A thousand frozen dogsled fanatics line the track's edge as approaching yaps signal a start to the races. Dogs of all nationalities and colors zip by, beaming wide and sincere. A jittery musher tumbles off his sled, but remounts with grace to thunderous applause. Pack by pack, the slobber sleighs twist down the trail and out of sight . . . only the most committed and conditioned returning with victory.
Welcome to the Myopia Sled Dog races. Held this past weekend for the second consecutive year at Ipswich's Appleton Farms, and racing into parts of Hamilton, teams of all sexes and ages battle for the quickest run on four-, six-, eight-, and 11-mile trails.

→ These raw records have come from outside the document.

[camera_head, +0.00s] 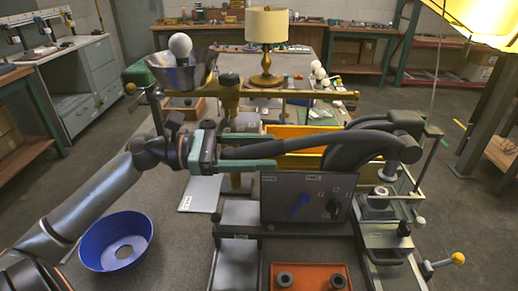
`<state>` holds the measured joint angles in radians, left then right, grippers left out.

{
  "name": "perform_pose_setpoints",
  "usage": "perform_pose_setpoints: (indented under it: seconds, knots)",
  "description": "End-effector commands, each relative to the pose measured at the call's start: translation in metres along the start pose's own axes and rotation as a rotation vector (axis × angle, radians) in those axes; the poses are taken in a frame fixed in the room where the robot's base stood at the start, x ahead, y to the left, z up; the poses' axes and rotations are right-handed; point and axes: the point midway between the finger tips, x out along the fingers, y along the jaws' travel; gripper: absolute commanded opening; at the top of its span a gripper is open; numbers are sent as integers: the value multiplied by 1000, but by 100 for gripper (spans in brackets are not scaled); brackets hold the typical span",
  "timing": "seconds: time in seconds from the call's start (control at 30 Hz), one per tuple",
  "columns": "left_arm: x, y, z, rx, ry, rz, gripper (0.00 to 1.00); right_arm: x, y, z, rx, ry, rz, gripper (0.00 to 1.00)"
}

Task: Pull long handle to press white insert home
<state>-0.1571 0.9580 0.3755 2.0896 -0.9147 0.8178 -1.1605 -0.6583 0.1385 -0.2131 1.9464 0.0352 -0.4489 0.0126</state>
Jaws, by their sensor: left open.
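My left gripper (266,149) reaches in from the left with its teal fingers apart. A long dark bar, seemingly the long handle (310,142), runs between the fingers toward the press at the right; I cannot tell whether they touch it. A thick curved dark piece (368,140) lies beside the bar's right end. A white ring, likely the white insert (381,190), sits on top of a dark cylinder on the press (392,237), below the dark head. How deep it sits is unclear. My right gripper is not in view.
A blue bowl (95,257) lies at the left, and a red tray (308,267) at the front. A yellow-knobbed lever (457,259) sticks out at the right. A lamp (266,35) stands behind.

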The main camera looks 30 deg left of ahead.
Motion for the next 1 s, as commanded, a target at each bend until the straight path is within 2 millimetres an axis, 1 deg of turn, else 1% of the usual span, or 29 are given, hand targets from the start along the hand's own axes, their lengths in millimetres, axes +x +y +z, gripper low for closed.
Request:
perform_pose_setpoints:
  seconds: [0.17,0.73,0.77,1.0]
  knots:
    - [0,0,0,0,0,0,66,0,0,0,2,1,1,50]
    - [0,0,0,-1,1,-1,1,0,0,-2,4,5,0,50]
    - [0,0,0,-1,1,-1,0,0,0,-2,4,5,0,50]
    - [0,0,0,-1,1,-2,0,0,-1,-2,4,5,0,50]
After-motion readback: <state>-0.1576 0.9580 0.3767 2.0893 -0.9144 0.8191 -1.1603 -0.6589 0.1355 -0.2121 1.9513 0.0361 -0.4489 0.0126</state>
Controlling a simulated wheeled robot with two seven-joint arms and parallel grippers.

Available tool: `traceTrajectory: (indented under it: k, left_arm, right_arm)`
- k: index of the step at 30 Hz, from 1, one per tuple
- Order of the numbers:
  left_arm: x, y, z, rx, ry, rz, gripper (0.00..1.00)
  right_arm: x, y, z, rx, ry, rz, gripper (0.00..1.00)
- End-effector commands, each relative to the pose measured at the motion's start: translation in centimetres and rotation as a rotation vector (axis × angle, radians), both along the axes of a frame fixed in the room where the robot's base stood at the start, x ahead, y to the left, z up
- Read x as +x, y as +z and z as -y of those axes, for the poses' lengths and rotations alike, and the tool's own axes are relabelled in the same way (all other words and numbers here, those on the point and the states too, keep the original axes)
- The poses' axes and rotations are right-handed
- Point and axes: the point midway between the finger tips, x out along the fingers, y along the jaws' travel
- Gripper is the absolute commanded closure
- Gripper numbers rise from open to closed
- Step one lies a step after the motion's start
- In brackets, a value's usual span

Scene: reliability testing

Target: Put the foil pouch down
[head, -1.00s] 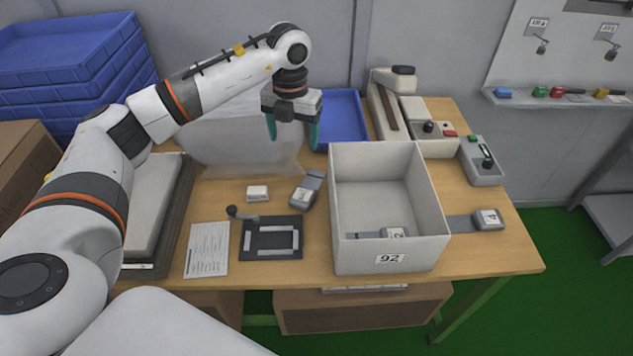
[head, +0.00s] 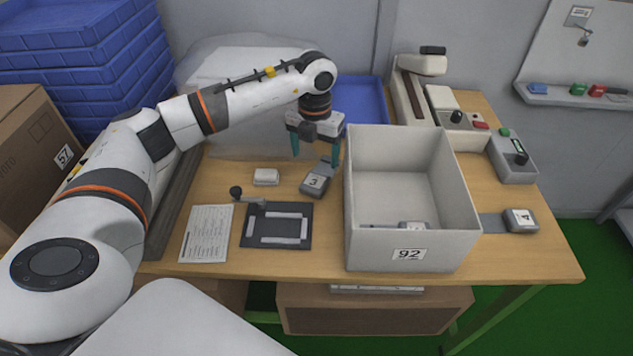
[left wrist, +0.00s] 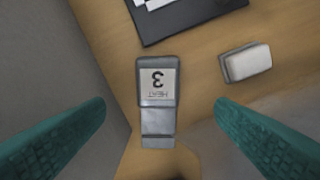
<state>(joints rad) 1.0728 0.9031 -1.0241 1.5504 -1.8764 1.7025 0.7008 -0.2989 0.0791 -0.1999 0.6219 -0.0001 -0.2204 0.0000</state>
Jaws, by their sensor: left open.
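A grey, silvery item labelled 3 (head: 315,182), perhaps the foil pouch, lies flat on the table left of the white box. In the left wrist view the silvery item (left wrist: 157,100) lies between and beyond the fingertips, with its label upside down. My left gripper (head: 316,161) is open and empty above the item's far end, with teal fingers apart on either side. Both fingers of the left gripper (left wrist: 160,106) also show in the wrist view, touching nothing. Similar grey items lie inside the box (head: 411,226) and to its right (head: 520,220). My right gripper is out of view.
The tall white box labelled 92 (head: 362,242) stands close right of the gripper. A blue tray (head: 366,112) and a beige machine (head: 408,95) are behind. A dark fixture (head: 250,228), white sheet (head: 207,233) and small white block (head: 266,177) lie left. Bare wood separates them.

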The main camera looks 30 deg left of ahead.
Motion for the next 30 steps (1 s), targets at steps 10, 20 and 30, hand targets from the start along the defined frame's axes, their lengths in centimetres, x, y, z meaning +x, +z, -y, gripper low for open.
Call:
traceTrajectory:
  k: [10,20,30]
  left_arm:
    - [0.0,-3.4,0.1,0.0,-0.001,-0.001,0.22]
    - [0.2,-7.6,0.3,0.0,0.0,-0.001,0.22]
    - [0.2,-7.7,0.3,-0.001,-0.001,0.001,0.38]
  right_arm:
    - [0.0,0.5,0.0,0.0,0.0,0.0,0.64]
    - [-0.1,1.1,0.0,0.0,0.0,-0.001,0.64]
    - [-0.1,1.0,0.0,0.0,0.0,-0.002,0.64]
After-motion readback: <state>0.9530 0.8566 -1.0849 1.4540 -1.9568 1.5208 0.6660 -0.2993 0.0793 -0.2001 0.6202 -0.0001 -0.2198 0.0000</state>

On hand is Lily Stewart, the 13-year-old hometown mushing phenom. The resonance of her doughty pups busting through the snow is silenced only by the substantial cheers she fetches while coasting by the swarms of adoring fans. Stewart already has a bounty of trophies stocked up in her young career, and her sights are set on Alaska's Iditarod in a few years. "She's the pride of Ipswich," a local gloats. "We all adore her."
New England's roots in the sport of dog sledding run wicked deep. New Hampshire transplant Arthur Walden was an early dogsled champion and explorer who, along with his trusty pooch, Chinook — later to beget a breed with the same name — participated in the first American excursion to the South Pole in 1928. Working under Walden on that voyage was a young dog driver from Boston's North Shore named Norman Vaughn, whose lifelong escapades (he died in 2005, days after turning 100) made him a local dog-sledding legend. Today, mushing remains a popular regional pastime for athletes, enthusiasts, and ballsy vacationers alike.
There's also a dark side to dogsled racing. The two-week, 1100-mile Iditarod is blasted by PETA for the death of at least one dog per event — roughly 150 since 1973 — in dreadful ways from strangulation to heart failure. PETA goes so far as to urge people not to support any business or sport that straps a dog to a sled. While both the ASPCA and Humane Society of America combat animal suffering of any nature, neither group has a current agenda against the use of dogs in either sled racing or recreational outings.
Of course, not all dogsled races are as grueling and unforgiving as the Iditarod, and there is little chance of exploding organs or snapped spines from canine competitors at the family-friendly, New England Sled Dog Club–sanctioned Myopia races.
"The only cruelty going on here is when we make them stop running," a young rider jokes while attempting to pacify her pre-race pups.
A noisy sled dog's anticipation instigates a unified howl that bellows throughout the snow-topped farm. "That's a joyous sound," says the owner, attempting to pat his mix-breed's bobbling head. "There's no abuse going on here."
One musher sums it up best: "Truthfully, I treat these dogs better than I treat my own wife."